GIVEN INSTRUCTION -
Output the data that follows exactly, line for line.

DATA PROVIDED -
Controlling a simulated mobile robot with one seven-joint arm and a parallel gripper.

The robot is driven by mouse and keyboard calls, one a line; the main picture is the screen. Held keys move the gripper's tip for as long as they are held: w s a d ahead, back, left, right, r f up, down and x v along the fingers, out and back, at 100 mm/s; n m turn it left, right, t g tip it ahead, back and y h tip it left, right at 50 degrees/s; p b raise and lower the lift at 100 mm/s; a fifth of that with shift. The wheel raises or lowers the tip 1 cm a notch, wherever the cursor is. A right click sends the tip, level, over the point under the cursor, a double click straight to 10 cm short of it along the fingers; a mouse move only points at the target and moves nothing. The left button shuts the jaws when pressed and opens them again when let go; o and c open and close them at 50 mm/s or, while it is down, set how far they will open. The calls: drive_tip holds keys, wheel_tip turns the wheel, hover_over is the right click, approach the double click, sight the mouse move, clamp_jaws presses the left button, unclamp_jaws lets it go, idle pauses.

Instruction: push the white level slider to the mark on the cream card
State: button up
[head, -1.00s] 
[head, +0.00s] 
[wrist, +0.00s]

FULL SOLUTION -
Controlling a simulated mobile robot with one seven-joint arm and a parallel gripper.

The robot is driven by mouse and keyboard calls, one a line; the main picture is the screen. Held keys move the gripper's tip for as long as they are held: w s a d ahead, back, left, right, r f up, down and x v along the fingers, out and back, at 100 mm/s; n m turn it left, right, t g tip it ahead, back and y h tip it left, right at 50 degrees/s; p b raise and lower the lift at 100 mm/s; a fifth of that with shift. The wheel raises or lowers the tip 1 cm a notch, wherever the cursor is. A right click sends the tip, level, over the point under the cursor, a double click straight to 10 cm short of it along the fingers; a mouse move only points at the target and moves nothing. The left button shuts the jaws when pressed and opens them again when let go; o and c open and close them at 50 mm/s or, while it is down, set how far they will open. The calls: drive_tip holds keys, wheel_tip turns the wheel, hover_over is the right click, approach the double click, sight the mouse move, clamp_jaws presses the left button, unclamp_jaws lets it go, idle pauses.

Instruction: push the white level slider to the mark on the cream card
State: button up
[head, -1.00s] 
[head, +0.00s] 
[wrist, +0.00s]

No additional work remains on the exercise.